Speech recognition accuracy refers to the accuracy of the speech recognizer, and it is clear that it is desired to be as high as possible. Because current speech recognizers do not work well with ambient recognition, PTT buttons still have to be used in order to improve the recognition rate. Dialog repair refers to the procedure the user has to perform when the recognizer makes a mistake.
Now, if we take these factors into account, the logical question would be what the influence of these factors is on driving performance. In order to investigate this, we designed an experiment with these factors: speech recognizer accuracy (Low accuracy 44% vs. High accuracy 89%), PTT button usage (with vs. without), and dialog repair (misunderstanding – the system responds with incorrect recognitions vs. non-understanding – the system responds with “unrecognized”).
The experiment was performed in our driving simulator. Twenty subjects participated in the study. From the simulator we collected three variables: lane position, steering wheel angle, and velocity. We calculated the variances of these variables taking into account only the road segments on which subjects performed interactions with the system. Higher variances indicated worse driving performance.
The video below will help you get a feel for how the experiment was performed. The subject was involved in all interaction combinations: successful recognition, misrecognition, and dialog repair. Dialog repair is performed in the case of a misrecognition by issuing a “cancel” command and repeating the misrecognized command. The interactions were performed using the PTT button.

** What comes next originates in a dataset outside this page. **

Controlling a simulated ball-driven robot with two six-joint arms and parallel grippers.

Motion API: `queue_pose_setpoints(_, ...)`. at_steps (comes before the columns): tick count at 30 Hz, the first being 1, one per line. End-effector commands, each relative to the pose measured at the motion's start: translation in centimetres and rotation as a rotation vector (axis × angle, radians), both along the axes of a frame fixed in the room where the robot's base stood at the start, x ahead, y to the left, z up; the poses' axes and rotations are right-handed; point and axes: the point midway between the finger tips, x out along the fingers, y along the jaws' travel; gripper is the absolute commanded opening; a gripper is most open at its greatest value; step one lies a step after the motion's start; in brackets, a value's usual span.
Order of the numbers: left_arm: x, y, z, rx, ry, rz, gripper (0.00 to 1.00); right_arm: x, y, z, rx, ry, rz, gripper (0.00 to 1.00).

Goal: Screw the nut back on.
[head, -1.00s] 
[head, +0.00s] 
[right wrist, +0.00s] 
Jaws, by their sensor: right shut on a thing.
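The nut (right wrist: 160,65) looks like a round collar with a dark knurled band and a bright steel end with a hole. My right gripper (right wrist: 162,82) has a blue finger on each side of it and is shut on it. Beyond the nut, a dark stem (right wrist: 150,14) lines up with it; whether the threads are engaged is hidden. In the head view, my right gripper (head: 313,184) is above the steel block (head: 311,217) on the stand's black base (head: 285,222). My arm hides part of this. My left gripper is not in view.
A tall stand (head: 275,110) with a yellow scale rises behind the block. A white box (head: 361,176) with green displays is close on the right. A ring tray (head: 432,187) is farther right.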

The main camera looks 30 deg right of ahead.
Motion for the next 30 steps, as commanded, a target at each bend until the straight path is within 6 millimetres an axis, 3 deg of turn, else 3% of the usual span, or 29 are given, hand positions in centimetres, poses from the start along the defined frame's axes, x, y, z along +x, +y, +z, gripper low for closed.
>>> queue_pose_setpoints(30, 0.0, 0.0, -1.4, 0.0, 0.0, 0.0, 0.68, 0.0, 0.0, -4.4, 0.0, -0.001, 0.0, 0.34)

After performing statistical analyses on the data that we obtained from the simulator, there were two major conclusions that we could draw. First, the steering wheel angle variance is higher (which indicated worse driving performance) when the speech recognition accuracy is Low. Second, lane position variance is higher (worse driving performance) when the speech recognition accuracy is Low and the PTT button is being used. The type of dialog repair did not have any statistically significant influence on driving performance.
These results are very important for the design of in-vehicle speech interfaces. Although, connected with these factors there are interactions with some other variables that can also influence driving performance, such as the position of the PTT button and frustration that is induced in subjects when the speech recognizer performs poor recognition. These questions will be investigated in our future research.
The conference starts in a couple of weeks, and after we come back, we will probably have more experiences and information to share. So, stay tuned!
Zeljko Medenica